Corruption and misconduct in higher judiciary, however, is not confined to Chandigarh. There have been countless reports about corruption in judiciary. A sitting judge of apex court, 11 high court judges from UP and Uttarakhand and 24 district judges of UP are said to be involved in the cases in which the accused has confessed before the trial court that withdrawals spread over several years were made with the full knowledge of the judges who were financially benefitted from his illegal deeds. Not a single member of the judiciary allegedly involved in the case has so far been brought to justice. CJI SP Barucha, on the eve of his retirement in 2002, observed that in his view “not more than 20 per cent judges were corrupt”. Another CJI said he knew the fault lines but was helpless. A case in which four mediapersons were convicted for contempt of court for exposing the misadventure of the highest judicial authority of the land pertains to former CJI SK Sabharwal. He was accused of furthering the business interests of his sons while persisting in passing orders for sealing commercial establishments in residential areas in the national capital. Several jurists, including former judges of the Supreme Court, opined that Justice Sabharwal should ask for a transparent inquiry to clear his name.
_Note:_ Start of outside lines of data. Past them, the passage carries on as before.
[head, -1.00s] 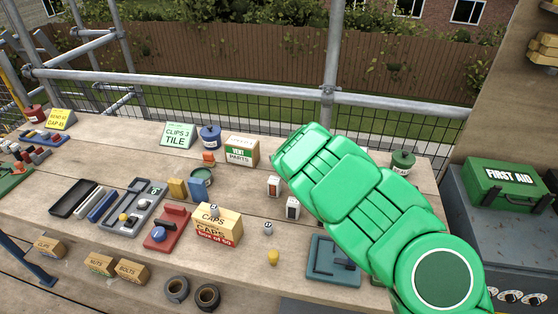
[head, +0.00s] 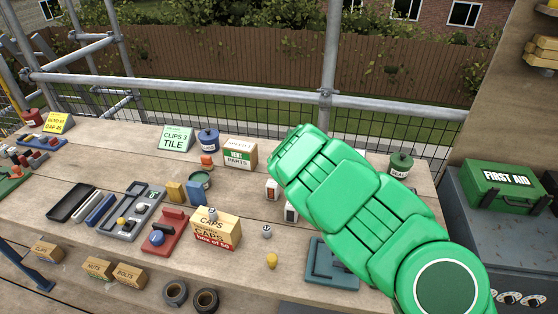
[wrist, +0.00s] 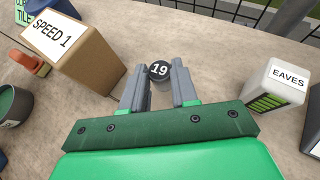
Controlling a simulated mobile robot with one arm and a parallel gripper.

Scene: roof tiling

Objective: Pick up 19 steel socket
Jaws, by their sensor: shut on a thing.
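The 19 steel socket (wrist: 161,76) shows in the wrist view with a dark top marked 19 and a grey body. My gripper (wrist: 160,68) is shut on it, one grey finger on each side. The socket is upright at the fingertips, and I cannot tell whether its base touches the bench. In the head view my green arm hides the gripper and this socket.
In the wrist view a cardboard SPEED 1 box (wrist: 88,62) stands left and a pale EAVES box (wrist: 268,92) right. In the head view a small grey socket (head: 266,231) and a yellow piece (head: 272,260) stand near a CAPS box (head: 215,230).

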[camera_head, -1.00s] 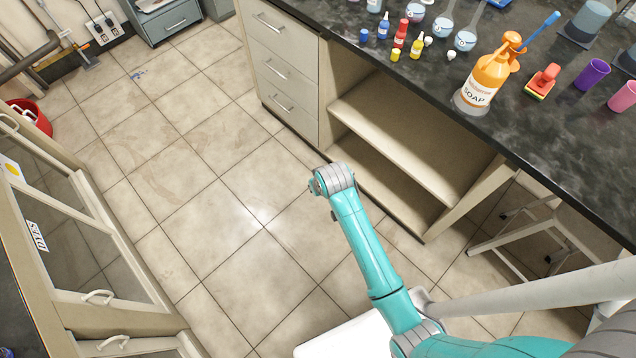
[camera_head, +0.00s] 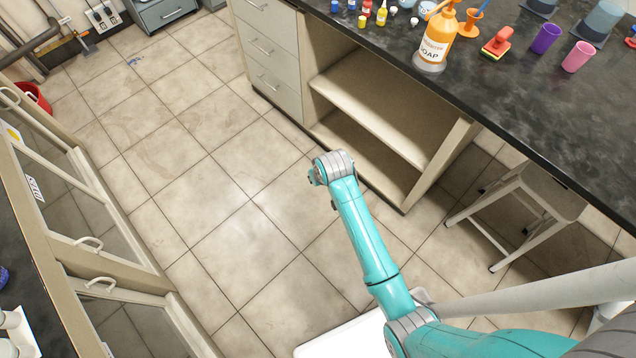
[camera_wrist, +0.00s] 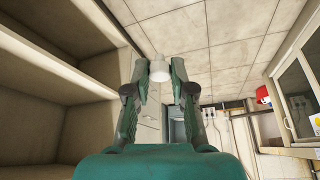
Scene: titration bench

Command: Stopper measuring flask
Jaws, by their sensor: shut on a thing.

The root cause of the problem is that appointment of judges to the high courts is not based on merit. The entire process lacks transparency and accountability. Law Ministry in its submission before a parliamentary committee argued that disclosure of the names recommended for appointment of judges could come in the way of dispassionate consideration of the names. The argument is disingenuous. How come, disclosure of proposals made for appointment of judges would affect impartiality? In fact, uncalled for secrecy in the matter leads to, in some cases, appointment of tainted persons. This malady came in sharp focus when a practising lawyer was appointed a judge of the Punjab and Haryana High Court even though the then Chief Justice of the High Court had expressed reservation about the reputation of the person concerned. The conscientious Chief Justice resigned in disgust while the tainted judge had the last laugh. Such an appointment would be well nigh impossible if a transparent system of selection and appointment to higher judiciary is in place.
Transparency in appointment to superior judiciary is essential for ensuring independence and dignity of the institution. Powers to appoint judges was grossly misused by the Congress government in 1970s. The then government talked of committed judiciary, committed not to justice and fair play but to ruling party and its social philosophy. Lack of transparency in appointment of judges and denial of any role to the executive in the matter are matters of grave concern. It is high time the Law Commission’s recommendation to set up a National Judicial Commission to monitor the appointment and transfer of judges is implemented. The BJP and the CPM have supported the Law Commission’s recommendation. In this system, judiciary will continue to have primacy but participation of the executive and representatives of enlightened public opinion will provide a strong safeguard.